I shoot at a glance at the guard who’s just returned, eyes wide open, with an expression as if he’s not altogether with us. He doesn’t react. We go back to eating melon and chatting, when the friend excuses himself to the bathroom.

A minute later, the guard excuses himself and the friend returns, syringe visible in his shirt pocket, same expression as the guard. He pulls out a small bag with a couple of grams of heroin.

Friend: Man you want to try some of this heroin, it’s unreal.

Me: No thanks, but you might want to put away the syringe in your pocket before we reach the Kazak border.

Friend: Oh f*ck man I can’t believe I forgot about it.

He puts the syringe into his jeans pocket and thanks me for telling him, offering to give me the heroin as a present. I politely decline, thinking there’s no way I want to be accepting drugs as I’m crossing borders between two of the countries with the most corrupt police forces and worst laws against drug crimes. He tries to insist by putting it into my pants pocket. I firmly grab his hand before he’s able to put it in my pocket and shake it and sternly tell him that I don’t want any now, maybe later.

Shortly after, I find an excuse to leave the group and return to my seat, where the other passengers thought I’d been arrested and taken off at the Uzbek border. The friend walks past me, clearly high, winks to me and goes to his carriage.
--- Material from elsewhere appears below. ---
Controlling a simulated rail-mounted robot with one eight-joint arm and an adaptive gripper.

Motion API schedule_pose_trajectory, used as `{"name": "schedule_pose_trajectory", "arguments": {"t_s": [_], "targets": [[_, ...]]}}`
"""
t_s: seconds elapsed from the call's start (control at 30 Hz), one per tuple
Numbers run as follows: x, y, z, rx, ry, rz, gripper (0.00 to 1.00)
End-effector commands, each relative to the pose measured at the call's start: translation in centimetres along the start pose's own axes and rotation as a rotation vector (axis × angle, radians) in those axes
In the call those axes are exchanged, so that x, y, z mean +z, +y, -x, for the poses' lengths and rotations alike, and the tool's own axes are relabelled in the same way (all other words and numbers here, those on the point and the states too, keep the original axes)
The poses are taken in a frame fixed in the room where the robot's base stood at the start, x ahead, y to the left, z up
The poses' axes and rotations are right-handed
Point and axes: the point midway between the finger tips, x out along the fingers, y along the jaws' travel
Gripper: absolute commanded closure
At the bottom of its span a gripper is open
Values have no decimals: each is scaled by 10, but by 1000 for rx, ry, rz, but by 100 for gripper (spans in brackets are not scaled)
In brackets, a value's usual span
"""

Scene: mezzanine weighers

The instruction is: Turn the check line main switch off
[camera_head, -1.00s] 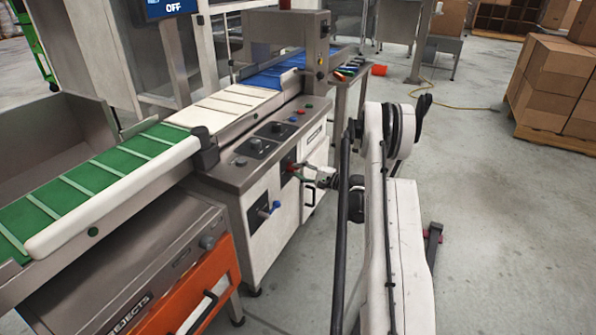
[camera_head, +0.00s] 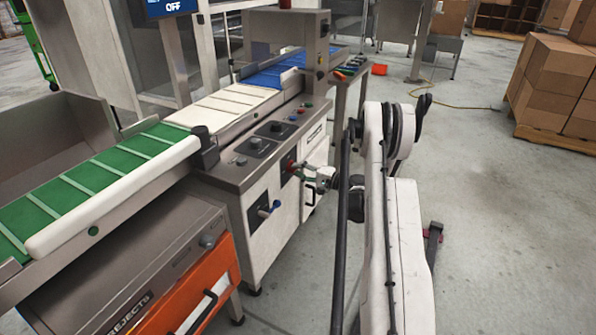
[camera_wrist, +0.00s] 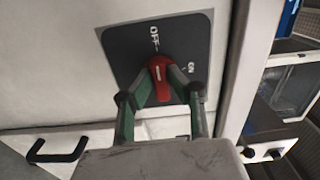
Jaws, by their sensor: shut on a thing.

An hour later, after we’ve passed through the Kazakh border, a group of soldiers come onto the train and make their way for me ignoring the other passengers. They look through my passport, and tell me to open my bag. They search through my bag and have me empty my pockets. I look to the end of the carriage to see the train guard talking with the head of the soldiers. I realise that he’d purposely had his friend offer me narcotics in order to be caught by the military, presumably to get a portion of the very big bribe they’d demand. Convinced that I’m not carrying any heroin, they let me pack my bags, and to show that they weren’t targeting me, they casually look into the bags of two other passengers nearby.

The soldiers leave the train shortly after and a few hours later we arrive in Beyneu with no further dramas.